Extrapolating a little what Bill the Lizard said:

  • We have around 3k reviews a day (based on today's stats)
  • It probably takes around 7 reviews per post to remove from queue

So we have:

  • ~400 posts leave the queue daily
  • ~24k posts left the queue in 2 months (since October)
  • ~24k - 7k = ~17k posts entered the queue in two months
  • ~280 posts enter the queue every day

Looks reasonable!

4

21 months wow. I am not questioning this estimate but I would want to figure why should it take that long.

Let's see, we've got more than 10 thousands users above 3K rep who could work in this queue.
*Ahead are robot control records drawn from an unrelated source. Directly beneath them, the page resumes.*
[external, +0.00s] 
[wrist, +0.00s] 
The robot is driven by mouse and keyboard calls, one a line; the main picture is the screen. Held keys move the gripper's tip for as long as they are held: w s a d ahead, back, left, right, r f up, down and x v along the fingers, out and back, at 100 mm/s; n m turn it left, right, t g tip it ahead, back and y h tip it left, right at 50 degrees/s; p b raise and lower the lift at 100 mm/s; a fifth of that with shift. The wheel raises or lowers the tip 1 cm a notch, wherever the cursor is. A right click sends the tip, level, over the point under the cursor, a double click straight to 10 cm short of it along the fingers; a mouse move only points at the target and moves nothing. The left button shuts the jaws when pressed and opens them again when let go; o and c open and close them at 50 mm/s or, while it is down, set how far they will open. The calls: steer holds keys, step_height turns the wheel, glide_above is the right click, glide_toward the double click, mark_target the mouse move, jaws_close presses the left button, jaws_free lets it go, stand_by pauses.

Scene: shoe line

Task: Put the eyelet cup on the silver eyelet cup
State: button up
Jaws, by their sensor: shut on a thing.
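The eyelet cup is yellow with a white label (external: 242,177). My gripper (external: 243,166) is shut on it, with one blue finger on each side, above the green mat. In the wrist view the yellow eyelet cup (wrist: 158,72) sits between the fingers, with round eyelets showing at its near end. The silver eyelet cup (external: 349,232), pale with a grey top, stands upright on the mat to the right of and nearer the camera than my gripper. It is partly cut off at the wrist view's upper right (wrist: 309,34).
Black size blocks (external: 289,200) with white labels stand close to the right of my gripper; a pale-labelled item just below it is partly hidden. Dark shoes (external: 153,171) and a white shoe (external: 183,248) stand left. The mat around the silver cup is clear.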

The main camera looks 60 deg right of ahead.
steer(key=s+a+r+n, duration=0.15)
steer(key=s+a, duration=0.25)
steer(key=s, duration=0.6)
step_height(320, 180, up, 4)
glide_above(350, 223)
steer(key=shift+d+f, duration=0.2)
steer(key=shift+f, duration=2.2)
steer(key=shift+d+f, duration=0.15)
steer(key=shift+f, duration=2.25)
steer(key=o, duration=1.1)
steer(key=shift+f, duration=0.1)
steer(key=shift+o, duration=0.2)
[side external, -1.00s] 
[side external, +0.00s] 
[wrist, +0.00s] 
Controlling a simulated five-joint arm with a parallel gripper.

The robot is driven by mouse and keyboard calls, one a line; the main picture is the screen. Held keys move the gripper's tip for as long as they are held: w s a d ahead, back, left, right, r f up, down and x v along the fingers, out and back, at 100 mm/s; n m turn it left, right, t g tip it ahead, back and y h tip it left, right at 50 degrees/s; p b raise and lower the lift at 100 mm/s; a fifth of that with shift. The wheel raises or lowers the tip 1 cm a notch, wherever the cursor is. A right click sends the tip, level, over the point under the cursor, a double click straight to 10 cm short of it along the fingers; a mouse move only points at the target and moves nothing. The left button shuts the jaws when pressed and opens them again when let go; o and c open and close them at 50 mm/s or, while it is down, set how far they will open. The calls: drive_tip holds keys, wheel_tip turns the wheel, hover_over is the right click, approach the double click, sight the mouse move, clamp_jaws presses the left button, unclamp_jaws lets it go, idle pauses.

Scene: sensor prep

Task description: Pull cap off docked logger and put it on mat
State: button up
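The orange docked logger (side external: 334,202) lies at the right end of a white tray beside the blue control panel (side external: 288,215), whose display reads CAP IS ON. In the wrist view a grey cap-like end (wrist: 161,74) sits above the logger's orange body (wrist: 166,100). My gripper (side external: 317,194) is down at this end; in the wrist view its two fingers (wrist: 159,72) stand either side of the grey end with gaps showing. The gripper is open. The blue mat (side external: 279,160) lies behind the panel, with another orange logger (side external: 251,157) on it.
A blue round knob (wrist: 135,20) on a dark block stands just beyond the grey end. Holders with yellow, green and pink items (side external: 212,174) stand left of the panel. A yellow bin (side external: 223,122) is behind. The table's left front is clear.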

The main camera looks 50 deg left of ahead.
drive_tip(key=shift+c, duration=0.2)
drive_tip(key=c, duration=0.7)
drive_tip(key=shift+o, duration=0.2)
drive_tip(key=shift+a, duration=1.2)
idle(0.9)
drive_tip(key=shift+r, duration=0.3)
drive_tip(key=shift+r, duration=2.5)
Assuming 7 reviews per item, about 300,000 review actions are needed to handle 40,000 items.

  • Now, let's look at above data from badges perspective. 300,000 review actions mean 300 golden Steward badges.

How easy is to obtain these badges? Dead easy if one filters items correctly (in my experience, it takes about 10-20 minutes of work a day after first few dozens reviews) and rather difficult otherwise.


Okay so what do we have? There are 300 golden badges laying in front of about 10,000 eligible users. These badges could be obtained by spending 10-20 minutes daily for less than a month (1000 review actions, limited by 40 per day -> 25 days).

300 freaking easy golden badges that could drain 40,000 items from the queue in less than a month, and so little interest in these among 10,000 eligible users - why?

Above reasoning shows that observed speed of processing the queue is much much slower than it could be. We are getting 20+ months estimate while something like 2-3 looks entirely possible.

I believe this is because the way how close vote queue is presented to users makes review flow look harder than it really is.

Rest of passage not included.